Pêche : la grogne des gros armements bretons privés d'aide au gazole
Pêche : la grogne des gros armements bretons privés d'aide au gazole.
Brest (AFP) - "On veut nous laisser crever à bas bruit !" Les patrons des gros armements bretons, qui emploient quelque 800 marins-pêcheurs, dénoncent une situation économique intenable pour leur survie, faute d'aide au gazole depuis des mois.
"Je suis fâché", lâche Jean Porcher, patron de l'armement du même nom, qui compte 15 chalutiers hauturiers et 220 employés dans les Côtes d'Armor.
La raison de la colère de ce marin devenu patron ? "Qu'on dise qu'on va toucher des aides au gazole alors qu'on n'y a pas droit", explique-t-il, après l'annonce par le secrétaire d’État à la Mer Hervé Berville du prolongement de l'aide au gazole pour les pêcheurs.
En effet, comme les autres armements dits "structurés" (comptant plusieurs bateaux), l'armement Porcher, qui dépense "220.000 euros de gazole par semaine", a très vite atteint le plafond fixé par la Commission européenne pour les aides au carburant.
Mis en place en mars 2022, après la flambée des prix de l'énergie provoquée par la guerre en Ukraine, ce dispositif permet aux pêcheurs de toucher une aide de 20 centimes par litre de carburant, limitée à 300.000 euros par entreprise, peu importe le nombre de bateaux.
"Nous avons atteint le plafond en août 2022. Les aides, on les a consommées en quatre mois environ", raconte ainsi Christophe Collin, directeur de l'armement bigouden au Guilvinec (Finistère), qui compte neuf chalutiers hauturiers.

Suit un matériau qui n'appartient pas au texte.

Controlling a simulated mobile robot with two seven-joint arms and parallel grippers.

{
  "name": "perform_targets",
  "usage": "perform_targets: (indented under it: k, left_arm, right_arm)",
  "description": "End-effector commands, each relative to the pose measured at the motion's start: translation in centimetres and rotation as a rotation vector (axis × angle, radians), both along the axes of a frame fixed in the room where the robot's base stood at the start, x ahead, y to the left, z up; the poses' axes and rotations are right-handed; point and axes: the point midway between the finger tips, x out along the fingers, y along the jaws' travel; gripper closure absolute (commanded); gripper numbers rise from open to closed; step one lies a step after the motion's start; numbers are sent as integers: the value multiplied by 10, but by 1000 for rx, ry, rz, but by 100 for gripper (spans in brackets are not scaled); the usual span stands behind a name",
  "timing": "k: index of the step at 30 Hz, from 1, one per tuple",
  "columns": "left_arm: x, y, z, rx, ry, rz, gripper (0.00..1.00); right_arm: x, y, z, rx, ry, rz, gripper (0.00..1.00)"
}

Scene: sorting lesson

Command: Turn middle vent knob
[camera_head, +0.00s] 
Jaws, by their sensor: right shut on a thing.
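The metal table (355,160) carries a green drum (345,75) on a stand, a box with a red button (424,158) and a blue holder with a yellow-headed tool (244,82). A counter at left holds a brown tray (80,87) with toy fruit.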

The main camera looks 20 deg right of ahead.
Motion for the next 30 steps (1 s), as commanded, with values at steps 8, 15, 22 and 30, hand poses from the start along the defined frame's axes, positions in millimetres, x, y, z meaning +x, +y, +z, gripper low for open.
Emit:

Les relèvements successifs du plafond (il va encore être relevé à 335.000 euros au 1er janvier) ont été un soulagement éphémère pour ces gros armements, dont les chalutiers consomment parfois entre 1.500 et 2.000 litres de gazole par jour.
Or, "le gazole peut représenter jusqu'à 40% de notre chiffre d'affaires", témoigne Ludovic Le Lay, directeur de l'armement Hent ar Bugale à Loctudy (Finistère).
"Il y a encore des moyens de s'en sortir", concède-t-il, "si les prix sont en notre faveur (lors des enchères à la criée, NDLR). Mais on perd surtout énormément d'argent".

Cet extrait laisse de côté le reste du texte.